■ DATASET EXCERPT ■
──────
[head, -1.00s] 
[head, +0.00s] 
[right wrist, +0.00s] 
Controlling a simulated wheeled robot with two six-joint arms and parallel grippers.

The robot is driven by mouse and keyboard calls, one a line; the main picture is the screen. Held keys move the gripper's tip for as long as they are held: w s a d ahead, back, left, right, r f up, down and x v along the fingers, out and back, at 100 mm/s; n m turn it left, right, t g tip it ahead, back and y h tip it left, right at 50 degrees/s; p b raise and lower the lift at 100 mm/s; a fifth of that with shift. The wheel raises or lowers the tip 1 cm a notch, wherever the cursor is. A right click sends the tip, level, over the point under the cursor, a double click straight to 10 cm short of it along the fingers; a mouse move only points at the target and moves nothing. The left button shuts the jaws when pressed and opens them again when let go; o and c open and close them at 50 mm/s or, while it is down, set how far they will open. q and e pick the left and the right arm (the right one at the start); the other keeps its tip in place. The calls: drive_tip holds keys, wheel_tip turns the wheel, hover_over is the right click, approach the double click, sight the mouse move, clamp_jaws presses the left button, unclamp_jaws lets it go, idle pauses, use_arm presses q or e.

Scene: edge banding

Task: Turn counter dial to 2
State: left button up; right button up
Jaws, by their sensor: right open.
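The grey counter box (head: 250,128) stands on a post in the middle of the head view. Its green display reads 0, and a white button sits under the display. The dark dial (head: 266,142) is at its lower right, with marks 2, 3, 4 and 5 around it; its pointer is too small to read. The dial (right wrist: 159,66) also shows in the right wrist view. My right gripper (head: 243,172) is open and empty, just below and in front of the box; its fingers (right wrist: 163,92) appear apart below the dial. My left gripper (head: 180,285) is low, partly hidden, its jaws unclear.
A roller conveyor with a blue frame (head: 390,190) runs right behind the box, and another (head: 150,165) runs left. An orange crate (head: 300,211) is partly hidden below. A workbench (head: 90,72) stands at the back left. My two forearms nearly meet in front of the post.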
──────
All the data must be duplicated exactly, with nothing added or removed.

[head, -1.00s] 
[head, +0.00s] 
[right wrist, +0.00s] 
Controlling a simulated wheeled robot with two six-joint arms and parallel grippers.

The robot is driven by mouse and keyboard calls, one a line; the main picture is the screen. Held keys move the gripper's tip for as long as they are held: w s a d ahead, back, left, right, r f up, down and x v along the fingers, out and back, at 100 mm/s; n m turn it left, right, t g tip it ahead, back and y h tip it left, right at 50 degrees/s; p b raise and lower the lift at 100 mm/s; a fifth of that with shift. The wheel raises or lowers the tip 1 cm a notch, wherever the cursor is. A right click sends the tip, level, over the point under the cursor, a double click straight to 10 cm short of it along the fingers; a mouse move only points at the target and moves nothing. The left button shuts the jaws when pressed and opens them again when let go; o and c open and close them at 50 mm/s or, while it is down, set how far they will open. q and e pick the left and the right arm (the right one at the start); the other keeps its tip in place. The calls: drive_tip holds keys, wheel_tip turns the wheel, hover_over is the right click, approach the double click, sight the mouse move, clamp_jaws presses the left button, unclamp_jaws lets it go, idle pauses, use_arm presses q or e.

Scene: edge banding

Task: Turn counter dial to 2
State: left button up; right button up
Jaws, by their sensor: right open.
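The grey counter box (head: 250,128) stands on a post in the middle of the head view. Its green display reads 0, and a white button sits under the display. The dark dial (head: 266,142) is at its lower right, with marks 2, 3, 4 and 5 around it; its pointer is too small to read. The dial (right wrist: 159,66) also shows in the right wrist view. My right gripper (head: 243,172) is open and empty, just below and in front of the box; its fingers (right wrist: 163,92) appear apart below the dial. My left gripper (head: 180,285) is low, partly hidden, its jaws unclear.
A roller conveyor with a blue frame (head: 390,190) runs right behind the box, and another (head: 150,165) runs left. An orange crate (head: 300,211) is partly hidden below. A workbench (head: 90,72) stands at the back left. My two forearms nearly meet in front of the post.

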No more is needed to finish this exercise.